最後に、ゼロトラストセキュリティですが、社内のネットワークは信用せずにインターネットと直接繋ぐことを大前提とし、許可された端末は、許可されたWebサイトへどこからでも安全にアクセスできるネットワークを築くようにしました。
   
ゼロトラストネットワーク・セキュリティ

鈴木 この4つのが核になっているんですね。

磯村 はい、続いて「DXビジョン2022」をどう推進してきたのかを話します。2020年3月以前の業務システムは、自社システムでデータセンターにあり、端末はすべて購入したPCでした。ネットワークも社内ネットワーク(VPN)を使用し、バックオフィスの提携業務はすべて社内でオペレーションしているという状態からスタートしました。そこから最初に実施したのは、IT部門に対する不満を解消するための改革です。データセンターをやめ、すべてAmazonのAWSへの移行を3カ月で実施しました。

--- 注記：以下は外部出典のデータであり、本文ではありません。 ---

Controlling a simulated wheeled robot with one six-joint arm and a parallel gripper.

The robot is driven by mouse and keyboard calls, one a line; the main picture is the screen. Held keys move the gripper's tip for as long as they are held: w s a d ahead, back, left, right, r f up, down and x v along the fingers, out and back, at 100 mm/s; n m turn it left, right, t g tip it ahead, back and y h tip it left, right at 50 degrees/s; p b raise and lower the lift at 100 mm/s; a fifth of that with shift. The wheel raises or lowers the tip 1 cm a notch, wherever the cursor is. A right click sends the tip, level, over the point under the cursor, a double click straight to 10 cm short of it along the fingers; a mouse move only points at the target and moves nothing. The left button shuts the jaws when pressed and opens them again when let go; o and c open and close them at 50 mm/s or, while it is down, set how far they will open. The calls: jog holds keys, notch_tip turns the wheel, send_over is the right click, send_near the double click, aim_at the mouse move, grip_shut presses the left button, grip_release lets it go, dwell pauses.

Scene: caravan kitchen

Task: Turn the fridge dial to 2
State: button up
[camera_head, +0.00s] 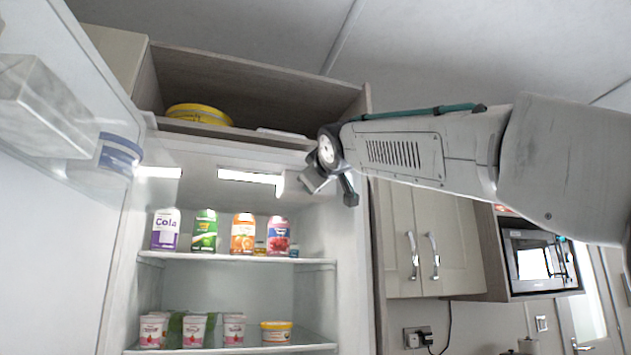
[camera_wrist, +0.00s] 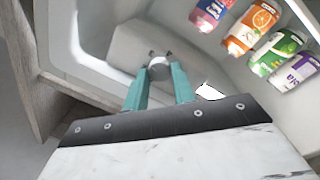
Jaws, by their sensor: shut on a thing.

鈴木 それが一番手っ取り早く、コストも下がりますね。

磯村 そうなんです、それにトラブルも減ります。最終的にはすべてSaaS、BPO、DaaS、ゼロトラストに持っていくのですが、現在は、まだレガシーシステムと目指す姿のシステムが混在している環境です。少しずつですが、新しいほうの割合が高まっているのが現状です。

鈴木 さらっと話していますが、この計画を提案した磯村さんもすごいし、これを承認した社長もすごいと思います。

磯村 そこは、やはりトップの決断があったからこそ、進められたと思うので、ここも非常に大事なポイントだと思います。